Research on Rapid Detection for TOC in Water Based on UV-VIS Spectroscopy and 1D-SE-Inception Networks
Yu Li,
Weihong Bi,
Yajie Jia,
Bing Wang,
Wa Jin,
Guangwei Fu,
Xinghu Fu
Affiliations
Yu Li
School of Information Science and Engineering, The Key Laboratory for Special Fiber and Fiber Sensor of Hebei Province, Yanshan University, Qinhuangdao 066004, China
Weihong Bi
School of Information Science and Engineering, The Key Laboratory for Special Fiber and Fiber Sensor of Hebei Province, Yanshan University, Qinhuangdao 066004, China
Yajie Jia
School of Information Science and Engineering, The Key Laboratory for Special Fiber and Fiber Sensor of Hebei Province, Yanshan University, Qinhuangdao 066004, China
Bing Wang
Qinhuangdao Hongyan Photoelectric Technology Co., Ltd., Qinhuangdao 066100, China
Wa Jin
School of Information Science and Engineering, The Key Laboratory for Special Fiber and Fiber Sensor of Hebei Province, Yanshan University, Qinhuangdao 066004, China
Guangwei Fu
School of Information Science and Engineering, The Key Laboratory for Special Fiber and Fiber Sensor of Hebei Province, Yanshan University, Qinhuangdao 066004, China
Xinghu Fu
School of Information Science and Engineering, The Key Laboratory for Special Fiber and Fiber Sensor of Hebei Province, Yanshan University, Qinhuangdao 066004, China
In recent years, the rapid monitoring of total organic carbon (TOC) in natural waters has attracted increasing attention.
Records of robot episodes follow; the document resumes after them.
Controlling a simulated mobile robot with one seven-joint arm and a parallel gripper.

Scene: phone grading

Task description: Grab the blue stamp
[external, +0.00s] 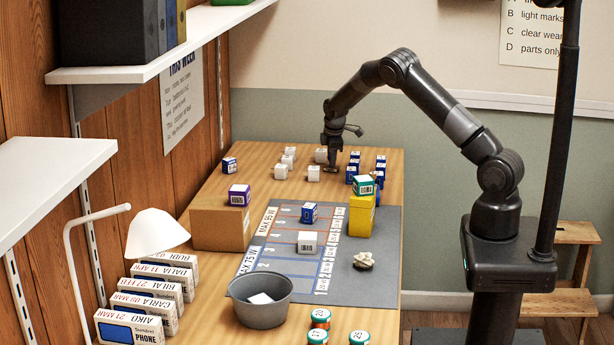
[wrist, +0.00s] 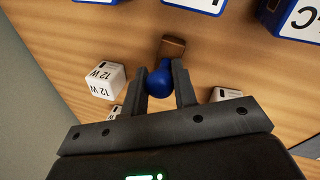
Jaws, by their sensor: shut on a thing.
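The blue stamp has a round blue handle (wrist: 160,80) and a brown block (wrist: 172,47) at its end, seen in the wrist view. My gripper (wrist: 166,82) is shut on the blue handle, one finger on each side. In the external view my gripper (external: 331,170) is low over the far part of the table, among small boxes. The stamp cannot be made out there. Whether the stamp touches the table is not clear.
White cubes (wrist: 102,80) lie close to my gripper on both sides. Blue-and-white boxes (wrist: 292,18) stand just beyond the stamp. In the external view a grey mat (external: 365,285), a cardboard box (external: 218,228) and a grey bowl (external: 262,312) are nearer the front.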

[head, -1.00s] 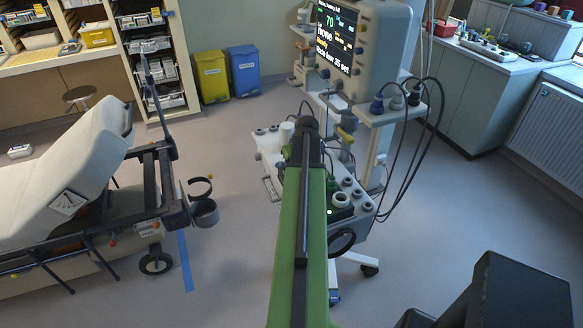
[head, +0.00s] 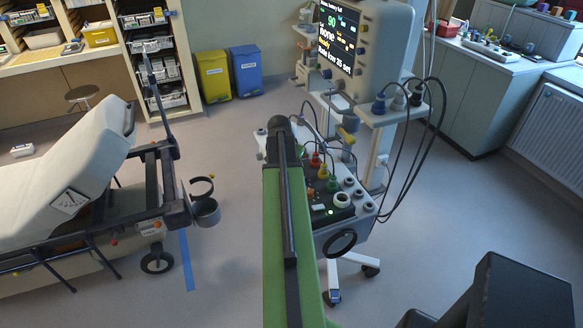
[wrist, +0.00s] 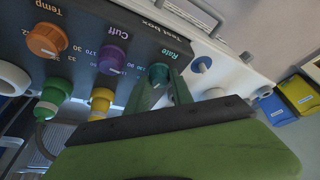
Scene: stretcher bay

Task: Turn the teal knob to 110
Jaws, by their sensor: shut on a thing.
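The teal knob (wrist: 158,73) sits under the label "Rate" on the dark test box (wrist: 135,32) in the wrist view. My gripper (wrist: 159,91) is shut on this knob, with one green finger on each side. The knob's pointer is too small to read, and some scale numbers beside it are partly hidden. In the head view the monitor (head: 340,40) shows a green 90 at its top. My arm hides the knob in the head view.
A purple "Cuff" knob (wrist: 113,58) and an orange "Temp" knob (wrist: 47,40) are left of the teal one. A green plug (wrist: 54,93) and a yellow plug (wrist: 102,99) stand close below them. The stretcher (head: 80,165) stands left of the cart, with open floor between.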

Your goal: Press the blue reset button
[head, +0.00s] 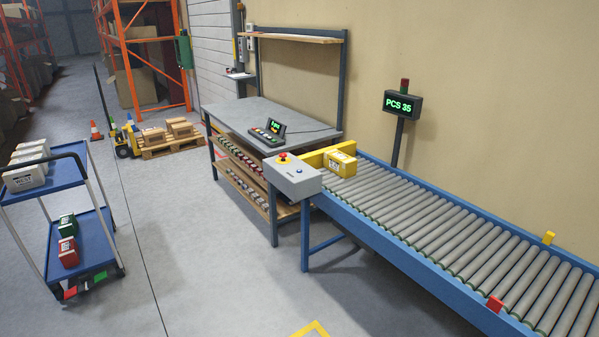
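A grey control box (294,180) sits at the near left end of the roller conveyor. On its top are a red emergency knob on a yellow base (283,158) and, to the right of it, a small blue button (299,171). Nothing touches or covers the blue button. My gripper is not in the head view, so its position and opening are hidden.
A yellow box (342,164) rests on the roller conveyor (470,240) beside a yellow end stop. A workbench (235,117) with a small green-lit display stands behind. A blue cart (80,233) is at left. The floor between is clear.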

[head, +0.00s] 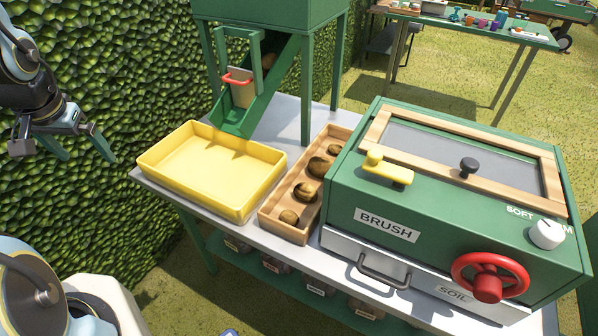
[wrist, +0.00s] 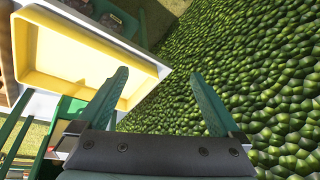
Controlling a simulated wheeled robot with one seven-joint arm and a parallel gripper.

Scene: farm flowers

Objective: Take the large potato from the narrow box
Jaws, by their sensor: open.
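A narrow wooden box (head: 272,222) stands on the grey table between the yellow tray and the green machine. Several brown potatoes lie in it in a row. My gripper (head: 84,154) is at the left in the head view, beyond the tray's left side, open and empty. In the wrist view my gripper (wrist: 165,100) shows two spread green fingers with hedge between them. Only a sliver of the wooden box shows at that view's left edge.
The empty yellow tray (head: 165,178) lies between my gripper and the box. The green brush machine (head: 345,195) with a red wheel stands right against the box. A green chute (head: 236,118) and frame legs rise behind. A hedge (head: 120,75) borders the left.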

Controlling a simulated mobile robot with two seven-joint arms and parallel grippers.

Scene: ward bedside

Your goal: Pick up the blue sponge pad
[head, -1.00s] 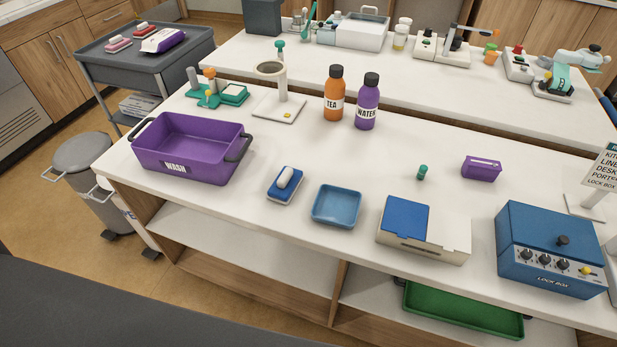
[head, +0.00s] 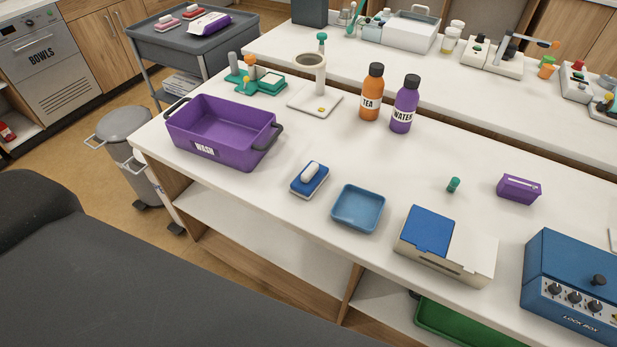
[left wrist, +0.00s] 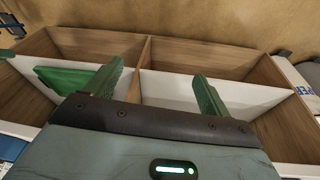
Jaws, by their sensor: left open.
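The blue sponge pad (head: 309,179) lies on the white table, with a white rounded handle or piece on top. It sits between the purple wash basin (head: 222,138) and a shallow blue tray (head: 358,209). My left gripper (left wrist: 160,85) shows in the left wrist view with its two green fingers spread apart and nothing between them. It faces the open shelves (left wrist: 195,88) under a table. The sponge is not seen in the left wrist view. Neither gripper shows in the head view.
An orange tea bottle (head: 371,95) and a purple water bottle (head: 404,107) stand behind the sponge. A white box with a blue lid (head: 431,231) and a blue lock box (head: 575,285) stand to the right. The tabletop around the sponge is clear. A dark grey surface (head: 150,285) fills the lower left.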

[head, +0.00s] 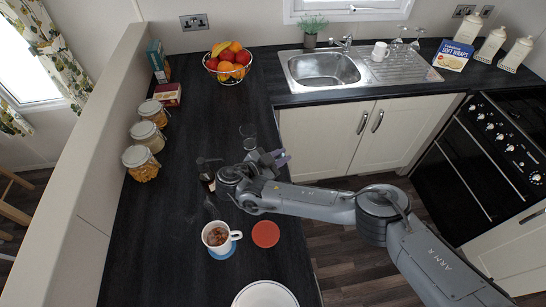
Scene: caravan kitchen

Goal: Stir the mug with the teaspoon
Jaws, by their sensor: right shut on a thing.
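The white mug (209,239) stands upright on a blue coaster (222,253) on the dark worktop, with its handle to the right. Brown contents with lighter bits show inside it. My right gripper (207,183) is above the worktop, beyond the mug in the picture, and is shut on a thin thing. I take this to be the teaspoon, though it is mostly hidden by the gripper and too small to make out clearly. A faint thin grey shape shows between the gripper and the mug. My left gripper is not in view.
A clear glass (248,136) stands beyond my right wrist. Storage jars (141,162) line the left wall. A fruit bowl (228,74) and sink (327,69) are farther back.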

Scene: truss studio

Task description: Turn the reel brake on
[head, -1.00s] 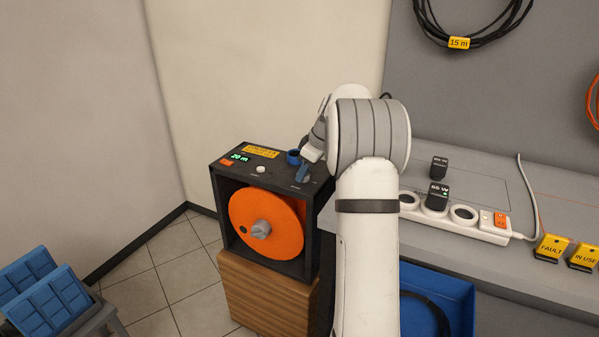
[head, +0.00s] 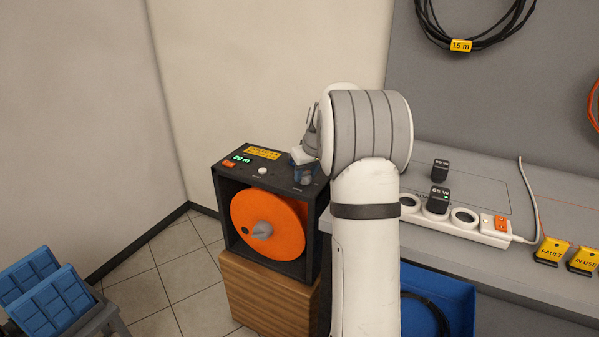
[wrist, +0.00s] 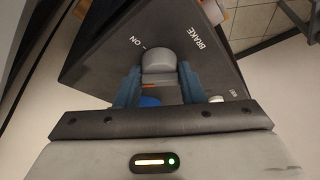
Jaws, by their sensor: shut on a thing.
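The dark reel box (head: 228,174) stands at the left of the bench with an orange reel (head: 280,222) in its open front. Its top carries a grey brake knob (wrist: 158,63), with the words BRAKE and ON printed beside it in the wrist view. My gripper (wrist: 158,76) has its blue fingers on either side of the knob and is shut on it. In the head view my gripper (head: 303,167) is over the right part of the box top, partly hidden by my wrist. The fingers hide part of the knob, so its exact angle is hard to tell.
The box top also has a green display reading 20 m (head: 241,159), a white button (head: 262,171) and a yellow label (head: 262,153). A power strip (head: 462,226) with black adapters lies on the bench (head: 560,205) at right. Blue panels (head: 50,295) stand at lower left.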

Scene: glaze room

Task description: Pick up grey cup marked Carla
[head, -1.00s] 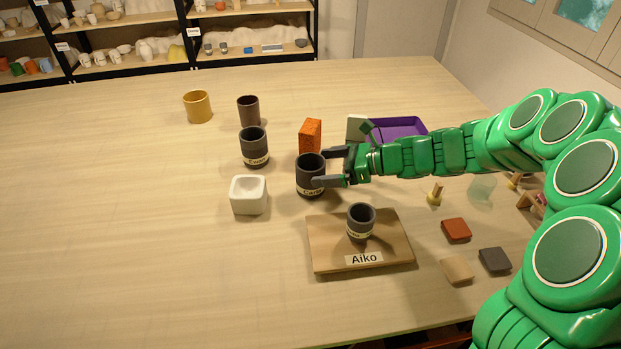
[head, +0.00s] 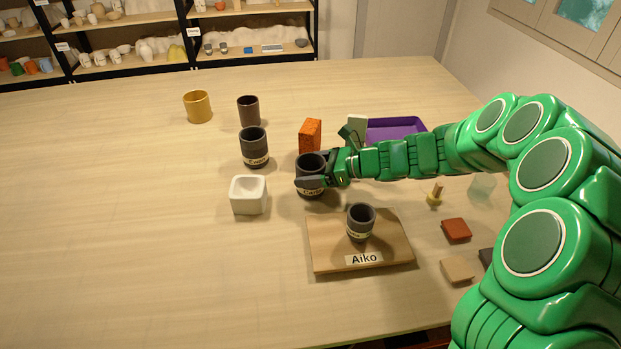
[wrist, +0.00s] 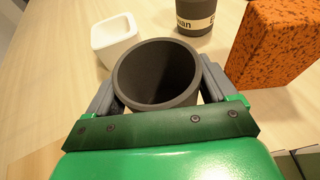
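The dark grey cup marked Carla (head: 311,163) stands upright on the table, its label partly covered by my near finger. My gripper (head: 312,179) is low at the cup, coming from the right, with its fingers either side of it. In the wrist view, the cup's open, empty mouth (wrist: 158,75) lies between the two grey fingers of my gripper (wrist: 158,75). The fingers are spread about as wide as the cup; firm contact does not show. The far finger is mostly hidden in the head view.
A white square pot (head: 248,195) stands left of the cup. Another grey cup (head: 254,147) and an orange speckled block (head: 310,135) are behind it. A smaller grey cup (head: 361,222) stands on the board marked Aiko (head: 328,258) in front. A purple tray (head: 395,128) lies behind my arm.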

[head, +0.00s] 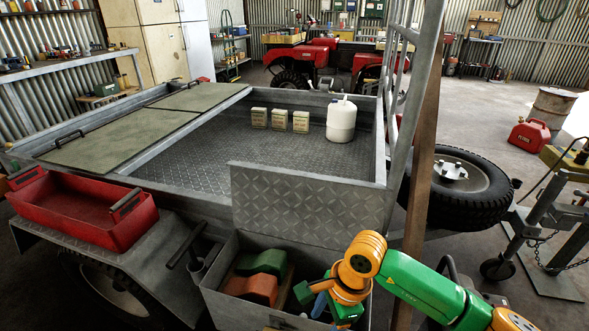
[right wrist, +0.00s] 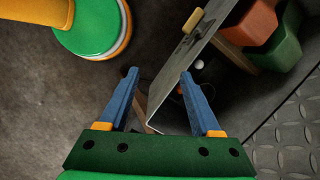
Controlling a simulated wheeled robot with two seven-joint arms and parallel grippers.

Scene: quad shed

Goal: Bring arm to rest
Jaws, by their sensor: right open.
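My right arm reaches in from the lower right of the head view, green and orange. My right gripper (head: 318,301) is low, at the right part of an open grey metal box (head: 224,303); the arm partly hides its fingers. In the right wrist view the two blue fingers of the gripper (right wrist: 158,76) stand apart with no object held between them. The box's wall edge (right wrist: 181,64) passes close by the right finger; I cannot tell whether they touch. My left gripper is out of view.
Green (head: 262,262) and red-orange (head: 250,289) blocks lie in the box. A trailer bed (head: 220,150) behind holds a white jug (head: 341,119) and several small boxes. A red tray (head: 75,207) sits at left, a spare wheel (head: 460,185) at right.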

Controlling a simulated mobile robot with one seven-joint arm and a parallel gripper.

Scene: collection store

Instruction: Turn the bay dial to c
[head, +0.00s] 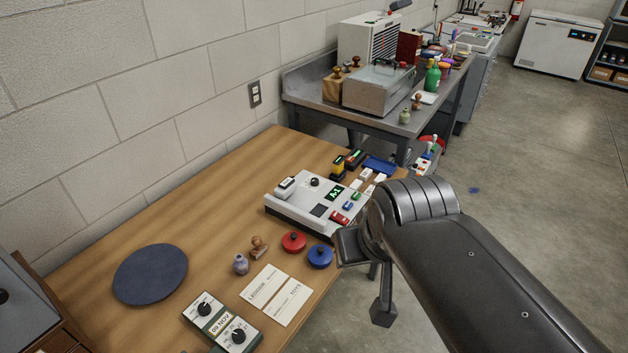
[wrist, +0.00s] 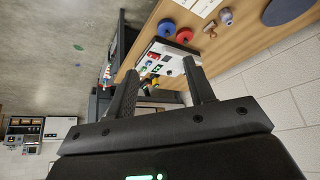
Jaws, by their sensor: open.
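A grey sloped console (head: 285,206) sits near the far right end of the wooden table, with a black round dial (head: 314,181), a green-lit display (head: 335,193) and small coloured parts on it. Its markings are too small to read, so the dial's setting cannot be told. The console also shows upside down in the wrist view (wrist: 152,49), beyond my fingers. My gripper (wrist: 159,67) is open, with nothing between its fingers, and apart from the console. In the head view my arm comes in from the right, beside the table's right edge.
Red (head: 293,242) and blue (head: 320,256) round lidded items, a stamp (head: 259,247) and cards (head: 266,285) lie between. A dark round mat (head: 150,274) is left; a metal bench (head: 312,88) stands behind.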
Optical methods are a valid tool for measurement. Nevertheless, how to more accurately establish the mapping relationship between spectroscopy and TOC concentrations is currently a challenge. A new method based on UV-VIS spectroscopy with a deep convolutional network is proposed for the quantification of TOC in water in this paper. The Inception network, originally used to process two-dimensional image data, was redesigned as a model capable of processing one-dimensional spectral data, while the convolution and pooling scale were modified to adapt to one-dimensional data. Simultaneously, squeeze and extraction (SE) blocks were applied to the designed network to enhance feature information and to suppress interference from useless information in the regression process. The method was tested on samples collected from the sea and river estuaries in several provinces in China. When compared to the classical least squares support vector machine (LSSVM), the experimental results showed that the proposed 1D-Inception network structure can provide more accurate regression results. The SE block can significantly improve the feature extraction and expression capabilities of the 1D-Inception network structure and suppress redundant information, thereby achieving better model performance.